The Supreme Court of New South Wales recently considered1 the perennial issue of ownership of a solicitor’s file notes, concluding that notes made during conferences and meetings with third parties were the client’s property.
The firm which resisted disclosure of those documents was ordered to pay costs of the action.
The case, Alexiou v Alexandra White t/as HWL Ebsworth2 applied existing authorities, rather than breaking new ground but clarifies how these should be approached.
Context: HWL had previously acted for Mr Alexiou in relation to an Australian Securities and Investments Commission enquiry into the conduct of his employer. The employer had agreed to pay Mr Alexiou’s costs of the representation. Mr Alexiou was the ‘client’ within the meaning of the Solicitors’ Conduct Rules. The costs agreement was silent on ownership of documents and cost of file storage/uplift.
What are the principles?
The starting point for determining ownership of file documents remains Wentworth v De Montfort,3 which focuses the enquiry on three issues – the purpose for which a record was created, whether the client was charged for the record, and ownership of the paper upon which information resides.4
The last is difficult to apply in the context of electronic file keeping and information exchange. For want of a better alternative, principles which relied upon the concept of property in the paper passing have been translated into modern practice.
In summary, documents ‘belonging’ to the client include those:
- provided to the solicitor by third parties as the client’s agent
- prepared or acquired by the solicitor for the benefit of the client, or
- for which the client has been charged, either for the content or the copy.
Documents ‘belonging’ to the firm include those:
- prepared by the solicitor for their internal purposes, benefit or protection, for which the client was not charged
- instructions from clients to the solicitor, and
- documents sent to the solicitor, property in which was intended to pass on receipt.
The live issue before the court in this instance was whether the client had been charged for file notes concerning the solicitor’s dealings with third parties.
Whether a client has been ‘charged for’ a document is not as easy as it may first appear.
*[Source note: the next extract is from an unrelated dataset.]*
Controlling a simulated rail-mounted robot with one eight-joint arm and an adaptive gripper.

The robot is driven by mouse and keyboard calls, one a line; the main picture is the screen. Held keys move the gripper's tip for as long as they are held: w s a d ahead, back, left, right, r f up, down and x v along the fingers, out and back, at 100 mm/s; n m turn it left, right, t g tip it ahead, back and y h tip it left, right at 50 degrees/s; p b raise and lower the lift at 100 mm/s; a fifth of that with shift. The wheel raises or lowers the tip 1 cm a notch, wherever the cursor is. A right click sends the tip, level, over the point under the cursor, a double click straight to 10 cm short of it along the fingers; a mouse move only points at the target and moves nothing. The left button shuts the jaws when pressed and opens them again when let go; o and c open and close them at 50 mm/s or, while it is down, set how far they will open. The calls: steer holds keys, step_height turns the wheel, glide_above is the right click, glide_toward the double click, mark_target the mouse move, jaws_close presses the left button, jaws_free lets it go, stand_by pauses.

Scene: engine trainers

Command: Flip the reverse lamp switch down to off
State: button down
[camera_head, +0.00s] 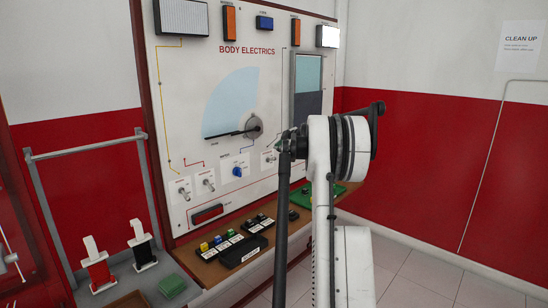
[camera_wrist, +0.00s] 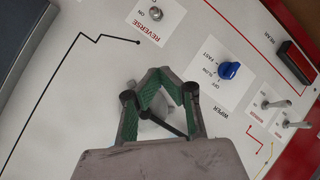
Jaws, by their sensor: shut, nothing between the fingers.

Even if there is no line item in the bill: ‘preparing file note of meeting with A’, if the note is made during time for which the solicitor is charging, can it really be said that the client was not charged for it? Similarly, if a firm charges in billable units justified partly on the basis that there will be collateral work associated with an attendance – such as making and filing records of attendance – was the client only charged for the attendance itself?
The court in Alexiou5 concluded that – in the particular context of this retainer – the client had been charged for the meeting, so, absent evidence to the contrary he had been charged for the preparation of the notes made during the meeting. The bill made no mention of a charge for production of the note, however Justice Cavanagh did not consider such an absence persuasive.
One factor taken into account was a charge for a junior solicitor also present during the meeting. Justice Cavanagh noted that the making of notes of the discussion is usually a primary function of the less senior solicitor.6
Costs of file uplift
The firm suggested that it should be entitled to charge for the time it would take to ‘review’ the file in preparation for uplift. His Honour disagreed on the basis that, if the firm chose to spend time removing its own property from the file, it did so for its own benefit and must do so at its own cost. The firm was also unable to point to anything in their costs agreement which would entitle them charge for such work.7
Rules 14 and 16 of the Legal Profession Uniform Law Australian Solicitors’ Conduct Rules 20158* – were considered and applied. His Honour observed:9
“The Solicitors’ Rules guide solicitors in the conduct of their practice. The obligations of a solicitor include returning client documents to the client when requested to do so. It seems to me that this is an ordinary function of operating a professional practice. A request by a client to return client documents to him should not be met with a further costs agreement allowing the solicitor to charge an hourly rate for returning client documents to the client.”
- If you do not intend a particular record to become a client’s property, it should not be created during time paid for by the client. This fact should be expressly stated in the record.
- A timekeeping system should be able to record (and allow authors to be credited for) non-billable time spent on a file. This time is not wasted, it is important to the proper discharge of professional obligations.
- If you still print paper files, ensure that the disbursement recovery system does not automatically bill all printing allocated a particular file reference to that file.
*identical to the Australian Solicitors Conduct Rules 2012 which applies in Queensland.10
1 Alexiou v Alexandra White  NSWSC 485 (Alexiou).
3 Wentworth v De Montfort  15 NSWLR 348.
4 See Stafford Shepherd, ‘Mine or yours?’, QLS Ethics and Practice Centre, (Online, November 2011), qls.com.au/Knowledge_centre/Ethics/Resources/Client_documents_and_liens/Mine_or_yours_Proctor_Nov_2011.
5 Alexiou (n1).
6 Ibid 70.
7 Ibid 84.
8 Legal Profession Uniform Law Australian Solicitors’ Conduct Rules 2015 (NSW) rr14, 16.
9 Alexiou (n1) 87.
10 Queensland Law Society, Australian Solicitors Conduct Rules 2012 (at 1 June 2012).